Letters To The Editor


October 24, 2007

Obfuscating torture is no real defense

Neither President Bush nor his nominee to be U.S. attorney general, Michael B. Mukasey, nor anyone else in the Bush administration is willing to publicly answer the simple question: Is waterboarding (an interrogation method that simulates drowning) a form of torture?

The excuses they have given for their reticence are themselves tortuous: Mr. Bush has argued that terrorists would get an advantage if he answered the question, and Mr. Mukasey cited his concern that to answer would put interrogators' "careers or freedom at risk" ("Mukasey hearing turns testy," Oct. 19).

In truth, terrorists know that the U.S. "outsources" (through the program known as "extraordinary rendition") harsh detainee interrogation to countries where waterboarding is employed.

Thus terrorists determined to steel themselves against this widely documented technique are not waiting for a definitive answer from Mr. Bush.

As for Mr. Mukasey's alleged concern for protecting the interrogators - well, in fact, nothing could put them more at risk than not knowing whether the methods they employ are legal under international conventions.

In a just world, President Bush, Vice President Dick Cheney, other members of the Bush administration and some Republican and Democratic members of Congress would find themselves facing war crime charges at The Hague, where they would have to publicly and explicitly defend their torture and pre-emptive war policies.

Dave Goldsmith


The writer is coordinator of the Baltimore County Green Party.

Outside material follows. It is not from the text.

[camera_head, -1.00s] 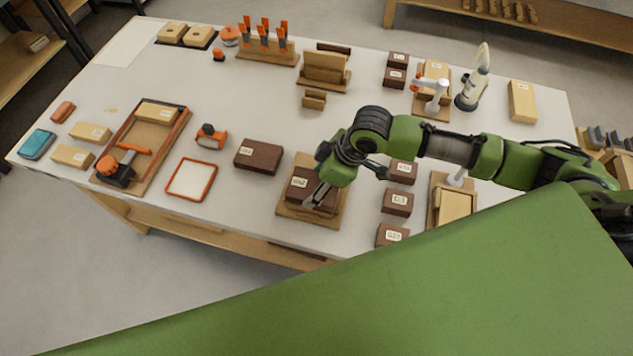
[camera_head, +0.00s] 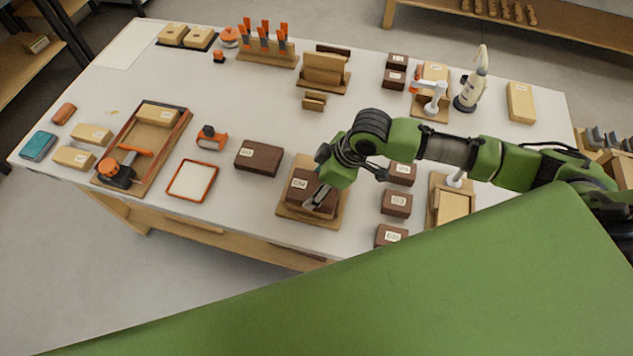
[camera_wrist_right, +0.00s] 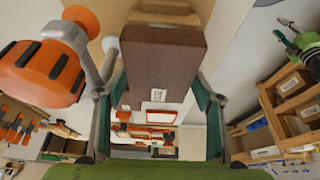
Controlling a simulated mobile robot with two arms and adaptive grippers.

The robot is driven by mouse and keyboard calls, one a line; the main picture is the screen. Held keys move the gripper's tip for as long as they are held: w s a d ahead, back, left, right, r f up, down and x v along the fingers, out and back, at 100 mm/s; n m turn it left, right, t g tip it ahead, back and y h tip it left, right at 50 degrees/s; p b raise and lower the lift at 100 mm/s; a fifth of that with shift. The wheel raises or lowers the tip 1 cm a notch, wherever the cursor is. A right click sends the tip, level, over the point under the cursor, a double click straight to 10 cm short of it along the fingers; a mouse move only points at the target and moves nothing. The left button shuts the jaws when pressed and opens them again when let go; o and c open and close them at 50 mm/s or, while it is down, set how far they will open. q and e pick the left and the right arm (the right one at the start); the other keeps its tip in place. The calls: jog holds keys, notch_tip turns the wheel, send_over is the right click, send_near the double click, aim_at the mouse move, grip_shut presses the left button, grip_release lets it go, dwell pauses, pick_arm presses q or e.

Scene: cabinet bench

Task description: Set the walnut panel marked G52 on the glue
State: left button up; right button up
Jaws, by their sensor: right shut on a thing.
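A dark brown walnut panel (camera_head: 325,188) with a white label is at the light wooden board (camera_head: 297,213) near the table's front edge. Its label is too small to read surely. My right gripper (camera_head: 319,196) is shut on this panel, with one finger at its near side. In the right wrist view the panel (camera_wrist_right: 165,62) sits between the two green fingers. I cannot tell whether the panel touches the board or hangs just above it. No glue shows on the board; the panel covers its middle. My left gripper is not in view.
Another dark panel (camera_head: 258,157) lies left of the board. An orange-rimmed tray (camera_head: 190,180) lies further left. Several small dark blocks (camera_head: 397,203) stand in a column on the right.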

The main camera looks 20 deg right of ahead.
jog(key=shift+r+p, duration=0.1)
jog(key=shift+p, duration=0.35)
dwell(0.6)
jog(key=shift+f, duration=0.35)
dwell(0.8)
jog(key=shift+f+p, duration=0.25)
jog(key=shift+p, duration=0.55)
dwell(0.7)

It's wrong to allow bear trophy hunt

Outdoors writer Candus Thomson supports the Humane Society of the United States' work to fund animal shelters, rescue pets lost during Hurricane Katrina and stop the cruelties of animal fighting, puppy mills and horse slaughter. But she apparently can't accept that we also work to stop cruelties to wildlife ("Annual bear politics in season, too," Oct. 21).

The black bear was nearly extinct in Maryland a half-century ago. A ban on hunting allowed the species to recover, and the Maryland Department of Natural Resources estimates there are now 326 bears in Western Maryland.

That's fewer bears than live in New Jersey, where hunting is prohibited, and fewer than in Florida, where the black bear is listed as a threatened species.

We brought these animals back from local extirpation, and we shouldn't fall prey to the scare-mongering of the trophy hunting lobby.

They want to shoot bears for the heads, and their professed concern about nuisance impacts is wildly exaggerated.

We can solve bear problems by storing food and trash properly and eliminating the odors and attractions that create nuisance bears.

Shooting bears at random doesn't stop problem bears, any more than shooting into a crowded room is a reasonable crime control strategy.

It was wrong for Maryland to end the protection of black bears in 2004, and it's wrong for Gov. Martin O'Malley to allow the trophy hunting of these creatures.

Michael Markarian


The writer is executive vice president of the Humane Society of the United States.

More concern about animals than people?

The Sun's article "Dog drama highlights `re-home' pet debate" (Oct. 20) notes that "the public's wrath has no bounds where the treatment of animals is concerned."

Surely all animals are God's creatures. However, let us not lose a sense of proportion about our priorities.

If the public only showed the same level of concern for the treatment of abused and neglected children, victims of domestic violence, the mentally ill and other fragile people, just imagine how many intractable social problems would dissolve.

Debbie Feldman Jones


Solar subsidies a bad investment

The Sun's article "Solar power under scrutiny" (Oct. 19) addresses the implementation of Maryland's goal of getting 2 percent of its electricity from solar power by 2022.

However, that goal is unnecessarily costly and narrow.

Because Maryland's climate and latitude aren't right for solar power generation, subsidizing solar power will cost the state tens of millions and perhaps hundreds of millions more than is necessary to generate clean power.

This is an astonishing waste, even without thinking about our large state deficit. By focusing such a subsidy on one technology ill-suited for this region, we may starve other, more appropriate technologies of funds.

Let's leave solar subsidies to the sun-drenched Southwest and to the federal government, whose policies could actually accelerate technical progress.

I applaud aggressive state targets for renewable energy and energy conservation. But any technology that is low-emissions or reduces energy use should qualify for the subsidy.

That would be an effective way to promote innovation.

Benjamin F. Hobbs


The writer is a professor of engineering at the Johns Hopkins University.